Ryanair’s cancellation crisis will cost it at least €125m
October 31, 20171.4K views0 comments
Ryanair Tuesday said refunds to passengers and new deals for pilots will cost it €70 million (£61.6 million) over the next six months, in the wake of its cancellation crisis.
Ryanair was forced to cancel thousands of bookings in September after what the airline said at the time was a pilot rostering error. Reports later emerged suggesting Ryanair was struggling to attract and retain pilots.
The budget airline said refunds to customers cost it €25 million (£22 million) in the six months to the end of September.
CEO Michael O’Leary said in a statement that the crisis has also “challenged us to address the competitiveness of our pilot pay, as well as pilot concerns about communications, career progression and basing.
“We will now move from being “competitive” to offering materially higher (over 20%) pay with better career prospects, superior rosters, and much better job security than Norwegian, among others, can offer,” he said.
The new contracts will cost Ryanair an estimated €45 million (£39.6 million) in the second half of its financial year and as much as €100 million (£88 million) in a full year.
While O’Leary made concessions to pilots’ demands, he appeared unrepentant about Ryanair’s previous practices.
He attacked a “renewed campaign of misinformation by competitor airline pilot unions,” adding: “We understand that the reason they wish to denigrate Ryanair is because their airlines cannot compete with us.”
“As usual when these union airlines fail, such as Monarch, Air Berlin and Alitalia in recent months, their pilots all come to Ryanair seeking jobs that pay up to €175,000 p.a., deliver a double bank holiday weekend every week, with the best promotions record and, the best job security in Europe,” O’Leary said.

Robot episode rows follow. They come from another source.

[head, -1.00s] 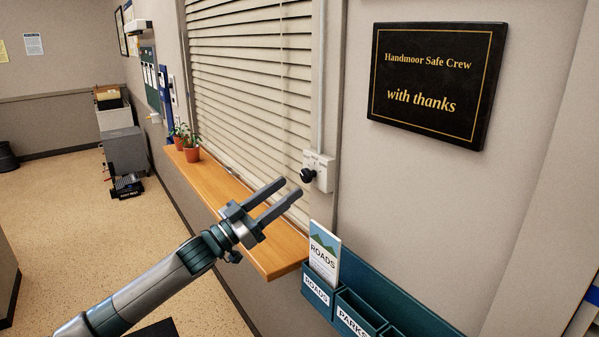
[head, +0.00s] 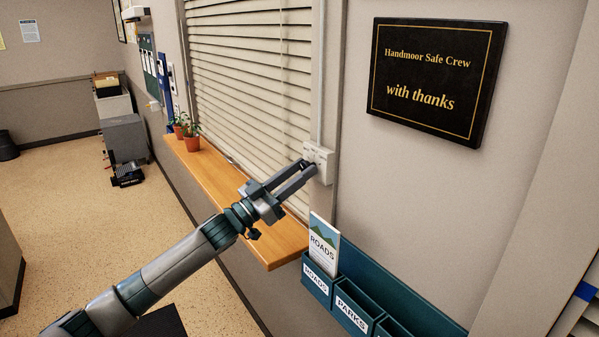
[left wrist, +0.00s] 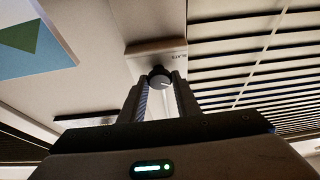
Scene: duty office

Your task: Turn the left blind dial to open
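The blind dial is a round black knob with a pale pointer mark. It shows in the left wrist view (left wrist: 159,76), between my left fingertips, with a finger against each side. It sits on a white wall box (head: 322,160) right of the blind; a label reading "SLATS" shows beside it in the wrist view. In the head view my left gripper (head: 309,167) reaches the box and its fingertips hide most of the knob. The blind (head: 250,80) has pale horizontal slats with dark gaps between them. My right gripper is in neither view.
A wooden sill (head: 225,190) runs under the blind, with potted plants (head: 191,138) at its far end. A teal leaflet rack (head: 365,300) with a "ROADS" leaflet (head: 322,244) hangs below right of the box. A black plaque (head: 437,80) hangs higher on the wall.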

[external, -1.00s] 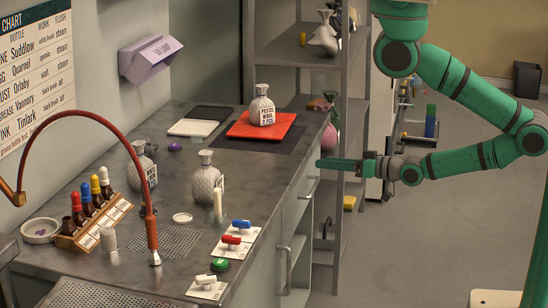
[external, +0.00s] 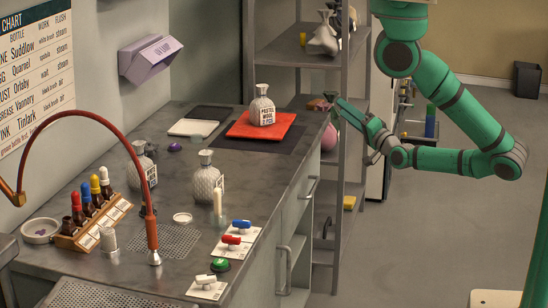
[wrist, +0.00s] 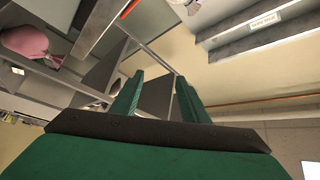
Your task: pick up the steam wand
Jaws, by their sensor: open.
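The steam wand (external: 152,232) looks to be the red-brown hose that arches over the left of the counter, its straight lower end upright with a metal tip on or just above the counter top. My gripper (external: 336,103) is beyond the counter's right edge, near the rack, tilted up and to the left, well apart from the wand. In the wrist view my gripper (wrist: 161,80) shows two green fingers spread apart with nothing between them. The wand is not recognisable in the wrist view.
The counter holds a rack of dropper bottles (external: 92,228), several grey ribbed bottles (external: 205,180), a red tray (external: 245,130) with a labelled bottle on it, and red, blue and white-handled items near the front edge. A metal shelf rack (external: 347,150) stands beside my gripper.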

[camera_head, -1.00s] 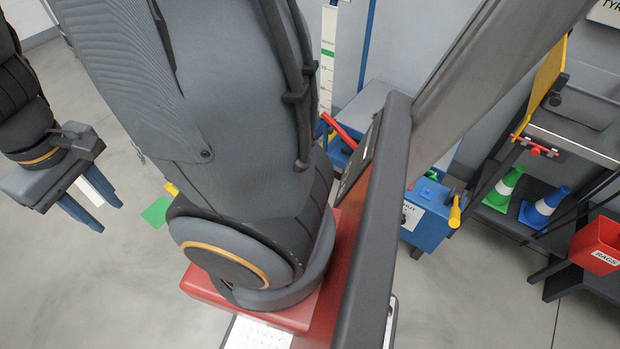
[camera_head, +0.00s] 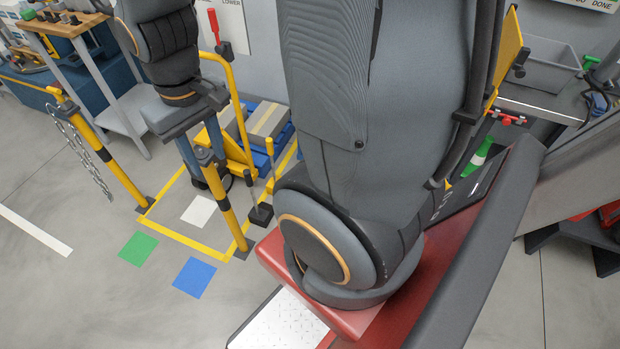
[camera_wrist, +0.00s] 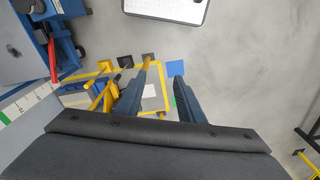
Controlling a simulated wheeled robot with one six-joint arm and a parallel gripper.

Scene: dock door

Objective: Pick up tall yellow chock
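I cannot make out a tall yellow chock in either view; small items on the wooden bench (camera_head: 66,24) at the upper left are too small to tell apart. My gripper (camera_head: 197,178) hangs at the left of centre in the head view, fingers pointing down near a yellow post (camera_head: 226,205). In the wrist view my gripper (camera_wrist: 159,80) has its two blue fingers apart with only floor and floor markings showing between them. It is open and empty.
Yellow posts, one with a chain (camera_head: 82,150), stand by a yellow floor outline (camera_head: 185,238). Blue pallets with boxes (camera_head: 262,122) lie behind. Green (camera_head: 138,248) and blue (camera_head: 194,277) floor squares are flat. Floor at the lower left is clear.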

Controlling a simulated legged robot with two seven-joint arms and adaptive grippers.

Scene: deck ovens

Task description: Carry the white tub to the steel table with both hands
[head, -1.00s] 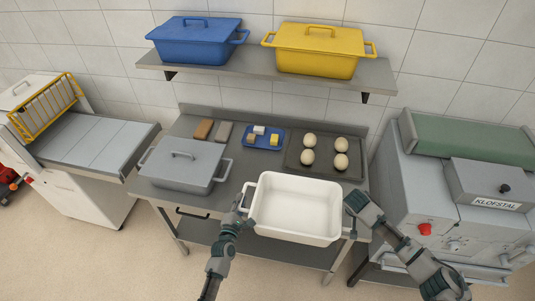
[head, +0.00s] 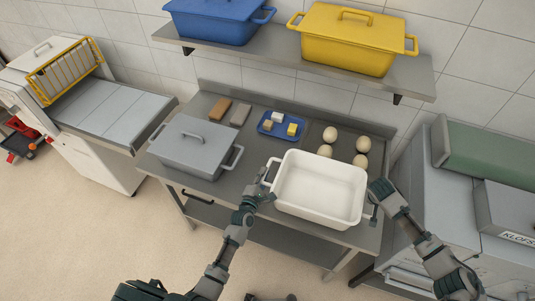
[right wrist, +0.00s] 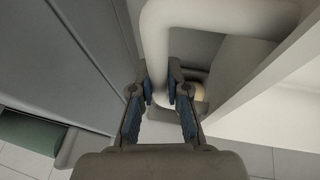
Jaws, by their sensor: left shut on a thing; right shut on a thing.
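The white tub (head: 318,215) is empty and level, held between my two grippers at the front edge of the steel table (head: 222,187). In the head view it covers part of the table's front right and part of the dark tray. My left gripper (head: 266,191) is shut on the tub's left handle. My right gripper (head: 374,212) is at the tub's right end, shut on its handle. In the right wrist view the white handle (right wrist: 165,50) runs between the fingers of the right gripper (right wrist: 168,95). Whether the tub touches the tabletop cannot be told.
On the table stand a grey lidded pot (head: 192,146), a blue tray (head: 281,125) with small blocks, and a dark tray (head: 313,135) with several pale balls. A shelf (head: 270,52) above bears blue and yellow pots. A grey machine (head: 435,205) stands close at right.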

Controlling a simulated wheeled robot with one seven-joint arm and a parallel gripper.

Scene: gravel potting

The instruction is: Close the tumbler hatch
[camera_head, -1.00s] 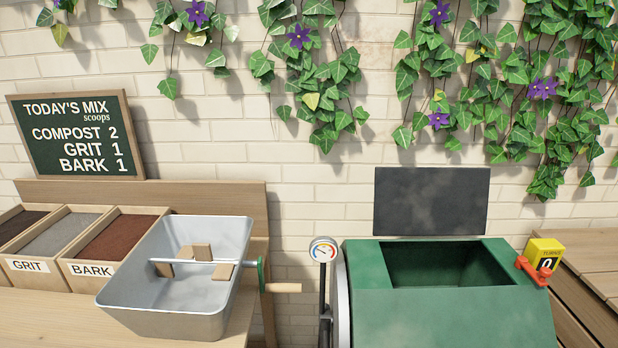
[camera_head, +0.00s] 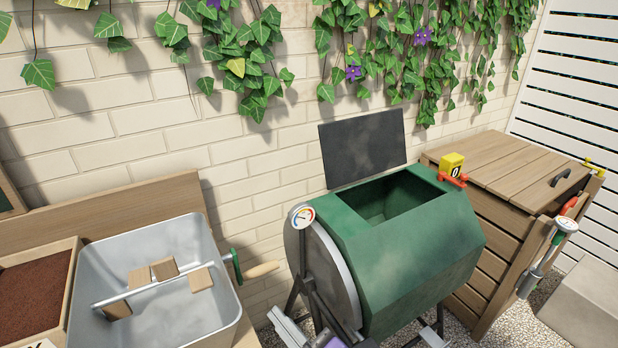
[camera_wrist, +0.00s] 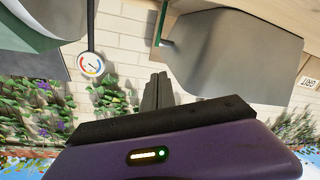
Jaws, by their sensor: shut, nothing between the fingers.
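The green tumbler (camera_head: 425,255) stands on a dark frame in the middle of the head view. Its hatch lid (camera_head: 362,148), a dark grey panel, stands upright behind the opening (camera_head: 385,197), so the hatch is open and the inside shows. In the wrist view, which looks upside down, part of the tumbler (camera_wrist: 28,22) is at the upper left. My gripper (camera_wrist: 157,90) shows there with its dark fingers together and empty, apart from the hatch. In the head view only an unclear purple and grey piece shows low down, below the tumbler.
A round gauge (camera_head: 301,215) sits left of the tumbler; it also shows in the wrist view (camera_wrist: 90,65). A metal tub (camera_head: 200,262) with a crank stands left. A yellow counter (camera_head: 452,163) with a red lever sits at the tumbler's right end, before a wooden bin (camera_head: 490,215).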

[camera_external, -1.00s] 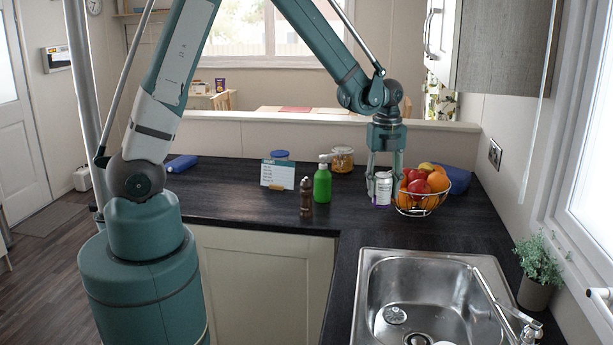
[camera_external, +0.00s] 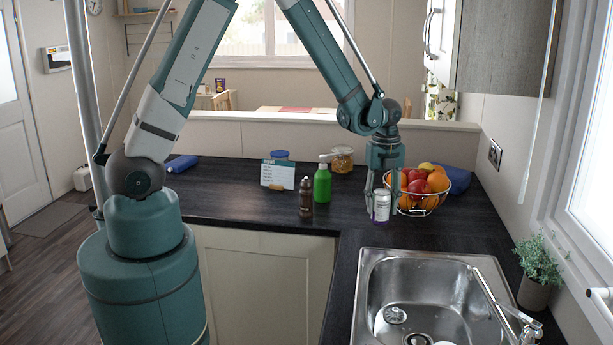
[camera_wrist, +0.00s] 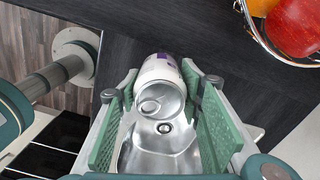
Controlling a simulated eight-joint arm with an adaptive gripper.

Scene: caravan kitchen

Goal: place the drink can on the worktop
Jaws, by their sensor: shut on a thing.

“We will continue to work hard to deliver for our people, our customers and our shareholders while these competitor unions will continue to rail and fail.”
O’Leary’s bullish comments came as Ryanair reported strong half-year results despite September’s crisis. Results to September 30 show:
- Revenue up 7% to €4.4 billion (£3.8 billion).
- Customer numbers up 11% to 72.1 million.
- Pre-tax profits up 11% to €1.2 billion (£1 billion).
“These strong H1 results reinforce the robust nature of Ryanair’s low fare, pan-European growth model even during a period which suffered a material failure in our pilot rostering function in early September,” O’Leary said.
Ryanair says it expects customer growth to slow to 4% in the second half of the year as a result of cancelled flights and says costs in the second half of the year will rise by 2% as a result of the measures to address the cancellation crisis.
Full year profits are still forecast to be between €1.4 billion and €1.45 billion but the airline says this is “heavily dependent on close-in H2 bookings, the absence of any further security events, ATC strikes or negative Brexit developments.”